#### RECORDS SUPPLIED ####

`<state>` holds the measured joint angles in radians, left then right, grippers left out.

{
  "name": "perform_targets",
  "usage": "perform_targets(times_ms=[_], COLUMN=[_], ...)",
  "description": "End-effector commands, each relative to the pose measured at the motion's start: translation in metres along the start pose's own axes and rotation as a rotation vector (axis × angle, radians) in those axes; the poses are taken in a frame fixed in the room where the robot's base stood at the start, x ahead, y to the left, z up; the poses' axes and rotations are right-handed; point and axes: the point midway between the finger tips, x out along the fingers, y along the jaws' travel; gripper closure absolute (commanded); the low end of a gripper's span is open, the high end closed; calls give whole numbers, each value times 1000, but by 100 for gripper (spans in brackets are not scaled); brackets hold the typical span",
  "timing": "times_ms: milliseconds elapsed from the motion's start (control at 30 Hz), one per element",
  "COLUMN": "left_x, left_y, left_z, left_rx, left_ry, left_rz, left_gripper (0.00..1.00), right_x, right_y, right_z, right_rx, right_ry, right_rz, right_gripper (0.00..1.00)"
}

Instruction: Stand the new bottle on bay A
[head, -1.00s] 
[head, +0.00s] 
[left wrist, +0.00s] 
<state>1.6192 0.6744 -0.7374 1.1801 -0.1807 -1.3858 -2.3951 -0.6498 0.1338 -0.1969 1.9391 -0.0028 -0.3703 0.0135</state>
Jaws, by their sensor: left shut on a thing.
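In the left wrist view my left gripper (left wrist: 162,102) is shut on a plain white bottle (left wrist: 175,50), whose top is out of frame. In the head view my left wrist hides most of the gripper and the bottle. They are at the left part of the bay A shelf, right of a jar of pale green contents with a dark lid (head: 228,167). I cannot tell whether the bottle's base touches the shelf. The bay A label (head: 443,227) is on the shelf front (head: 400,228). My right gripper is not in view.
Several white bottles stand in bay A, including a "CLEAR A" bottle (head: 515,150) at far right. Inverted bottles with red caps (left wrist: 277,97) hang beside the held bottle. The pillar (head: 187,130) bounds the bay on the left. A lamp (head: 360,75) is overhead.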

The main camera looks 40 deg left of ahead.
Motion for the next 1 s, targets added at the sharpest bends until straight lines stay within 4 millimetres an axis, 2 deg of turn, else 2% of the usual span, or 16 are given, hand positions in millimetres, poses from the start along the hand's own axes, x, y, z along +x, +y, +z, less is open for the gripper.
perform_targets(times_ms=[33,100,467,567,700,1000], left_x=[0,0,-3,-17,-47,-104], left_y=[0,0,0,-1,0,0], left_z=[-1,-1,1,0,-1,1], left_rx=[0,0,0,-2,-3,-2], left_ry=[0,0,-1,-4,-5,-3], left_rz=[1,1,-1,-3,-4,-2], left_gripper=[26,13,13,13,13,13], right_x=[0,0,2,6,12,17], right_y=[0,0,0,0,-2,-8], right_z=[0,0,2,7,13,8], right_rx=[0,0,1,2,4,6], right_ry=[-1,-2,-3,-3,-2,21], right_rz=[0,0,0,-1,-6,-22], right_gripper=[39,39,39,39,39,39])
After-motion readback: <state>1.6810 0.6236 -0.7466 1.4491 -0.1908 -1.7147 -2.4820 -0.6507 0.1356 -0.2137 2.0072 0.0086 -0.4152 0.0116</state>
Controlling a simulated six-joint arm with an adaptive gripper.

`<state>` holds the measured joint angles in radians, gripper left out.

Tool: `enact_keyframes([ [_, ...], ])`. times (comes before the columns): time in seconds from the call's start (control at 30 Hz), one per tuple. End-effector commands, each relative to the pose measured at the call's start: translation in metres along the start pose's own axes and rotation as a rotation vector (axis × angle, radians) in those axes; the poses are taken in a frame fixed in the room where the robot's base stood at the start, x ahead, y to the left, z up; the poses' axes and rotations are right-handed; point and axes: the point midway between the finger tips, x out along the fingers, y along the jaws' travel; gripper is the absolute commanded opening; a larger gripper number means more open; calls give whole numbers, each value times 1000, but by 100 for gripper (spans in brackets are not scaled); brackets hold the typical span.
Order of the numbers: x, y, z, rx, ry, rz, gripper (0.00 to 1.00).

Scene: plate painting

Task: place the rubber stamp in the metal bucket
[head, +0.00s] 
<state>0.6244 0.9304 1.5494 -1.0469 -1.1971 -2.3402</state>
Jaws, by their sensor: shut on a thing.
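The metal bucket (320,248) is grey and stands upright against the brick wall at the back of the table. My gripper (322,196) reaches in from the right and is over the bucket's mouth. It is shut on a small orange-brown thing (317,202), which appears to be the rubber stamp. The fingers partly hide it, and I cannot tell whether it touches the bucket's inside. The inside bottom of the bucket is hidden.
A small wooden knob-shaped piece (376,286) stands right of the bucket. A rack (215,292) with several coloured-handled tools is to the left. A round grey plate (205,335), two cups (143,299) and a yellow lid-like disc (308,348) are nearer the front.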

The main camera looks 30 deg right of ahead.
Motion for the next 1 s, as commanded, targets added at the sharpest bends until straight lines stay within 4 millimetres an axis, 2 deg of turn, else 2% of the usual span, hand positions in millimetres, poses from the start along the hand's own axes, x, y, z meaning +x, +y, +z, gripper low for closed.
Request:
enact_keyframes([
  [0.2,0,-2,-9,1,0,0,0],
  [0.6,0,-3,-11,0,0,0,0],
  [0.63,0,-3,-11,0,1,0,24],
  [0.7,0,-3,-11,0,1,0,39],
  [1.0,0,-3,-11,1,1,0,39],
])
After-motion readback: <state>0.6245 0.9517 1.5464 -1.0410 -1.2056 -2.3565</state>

####

OBJECTIVE :: Print the material verbatim, all of it.

SOLUTION FOR THIS EXERCISE ::
`<state>` holds the measured joint angles in radians, left then right, grippers left out.

{
  "name": "perform_targets",
  "usage": "perform_targets(times_ms=[_], COLUMN=[_], ...)",
  "description": "End-effector commands, each relative to the pose measured at the motion's start: translation in metres along the start pose's own axes and rotation as a rotation vector (axis × angle, radians) in those axes; the poses are taken in a frame fixed in the room where the robot's base stood at the start, x ahead, y to the left, z up; the poses' axes and rotations are right-handed; point and axes: the point midway between the finger tips, x out along the fingers, y along the jaws' travel; gripper closure absolute (commanded); the low end of a gripper's span is open, the high end closed; calls give whole numbers, each value times 1000, but by 100 for gripper (spans in brackets are not scaled); brackets hold the typical span",
  "timing": "times_ms: milliseconds elapsed from the motion's start (control at 30 Hz), one per element",
  "COLUMN": "left_x, left_y, left_z, left_rx, left_ry, left_rz, left_gripper (0.00..1.00), right_x, right_y, right_z, right_rx, right_ry, right_rz, right_gripper (0.00..1.00)"
}

Instruction: Stand the new bottle on bay A
[head, -1.00s] 
[head, +0.00s] 
[left wrist, +0.00s] 
<state>1.6192 0.6744 -0.7374 1.1801 -0.1807 -1.3858 -2.3951 -0.6498 0.1338 -0.1969 1.9391 -0.0028 -0.3703 0.0135</state>
Jaws, by their sensor: left shut on a thing.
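In the left wrist view my left gripper (left wrist: 162,102) is shut on a plain white bottle (left wrist: 175,50), whose top is out of frame. In the head view my left wrist hides most of the gripper and the bottle. They are at the left part of the bay A shelf, right of a jar of pale green contents with a dark lid (head: 228,167). I cannot tell whether the bottle's base touches the shelf. The bay A label (head: 443,227) is on the shelf front (head: 400,228). My right gripper is not in view.
Several white bottles stand in bay A, including a "CLEAR A" bottle (head: 515,150) at far right. Inverted bottles with red caps (left wrist: 277,97) hang beside the held bottle. The pillar (head: 187,130) bounds the bay on the left. A lamp (head: 360,75) is overhead.

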The main camera looks 40 deg left of ahead.
Motion for the next 1 s, targets added at the sharpest bends until straight lines stay within 4 millimetres an axis, 2 deg of turn, else 2% of the usual span, or 16 are given, hand positions in millimetres, poses from the start along the hand's own axes, x, y, z along +x, +y, +z, less is open for the gripper.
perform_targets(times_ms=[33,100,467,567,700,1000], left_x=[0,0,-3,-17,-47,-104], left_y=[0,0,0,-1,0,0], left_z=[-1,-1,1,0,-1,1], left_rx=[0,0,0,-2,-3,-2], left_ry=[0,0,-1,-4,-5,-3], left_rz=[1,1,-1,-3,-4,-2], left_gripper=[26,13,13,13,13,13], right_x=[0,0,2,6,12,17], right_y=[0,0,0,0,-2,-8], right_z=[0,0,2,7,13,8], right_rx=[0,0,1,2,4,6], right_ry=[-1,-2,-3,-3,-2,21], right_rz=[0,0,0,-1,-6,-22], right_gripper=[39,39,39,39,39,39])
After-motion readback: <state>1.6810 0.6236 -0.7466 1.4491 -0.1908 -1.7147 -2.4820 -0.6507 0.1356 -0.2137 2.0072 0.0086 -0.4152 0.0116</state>
Controlling a simulated six-joint arm with an adaptive gripper.

`<state>` holds the measured joint angles in radians, gripper left out.

Tool: `enact_keyframes([ [_, ...], ])`. times (comes before the columns): time in seconds from the call's start (control at 30 Hz), one per tuple. End-effector commands, each relative to the pose measured at the call's start: translation in metres along the start pose's own axes and rotation as a rotation vector (axis × angle, radians) in those axes; the poses are taken in a frame fixed in the room where the robot's base stood at the start, x ahead, y to the left, z up; the poses' axes and rotations are right-handed; point and axes: the point midway between the finger tips, x out along the fingers, y along the jaws' travel; gripper is the absolute commanded opening; a larger gripper number means more open; calls give whole numbers, each value times 1000, but by 100 for gripper (spans in brackets are not scaled); brackets hold the typical span.
Order of the numbers: x, y, z, rx, ry, rz, gripper (0.00 to 1.00).

Scene: plate painting

Task: place the rubber stamp in the metal bucket
[head, +0.00s] 
<state>0.6244 0.9304 1.5494 -1.0469 -1.1971 -2.3402</state>
Jaws, by their sensor: shut on a thing.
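The metal bucket (320,248) is grey and stands upright against the brick wall at the back of the table. My gripper (322,196) reaches in from the right and is over the bucket's mouth. It is shut on a small orange-brown thing (317,202), which appears to be the rubber stamp. The fingers partly hide it, and I cannot tell whether it touches the bucket's inside. The inside bottom of the bucket is hidden.
A small wooden knob-shaped piece (376,286) stands right of the bucket. A rack (215,292) with several coloured-handled tools is to the left. A round grey plate (205,335), two cups (143,299) and a yellow lid-like disc (308,348) are nearer the front.

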The main camera looks 30 deg right of ahead.
Motion for the next 1 s, as commanded, targets added at the sharpest bends until straight lines stay within 4 millimetres an axis, 2 deg of turn, else 2% of the usual span, hand positions in millimetres, poses from the start along the hand's own axes, x, y, z meaning +x, +y, +z, gripper low for closed.
Request:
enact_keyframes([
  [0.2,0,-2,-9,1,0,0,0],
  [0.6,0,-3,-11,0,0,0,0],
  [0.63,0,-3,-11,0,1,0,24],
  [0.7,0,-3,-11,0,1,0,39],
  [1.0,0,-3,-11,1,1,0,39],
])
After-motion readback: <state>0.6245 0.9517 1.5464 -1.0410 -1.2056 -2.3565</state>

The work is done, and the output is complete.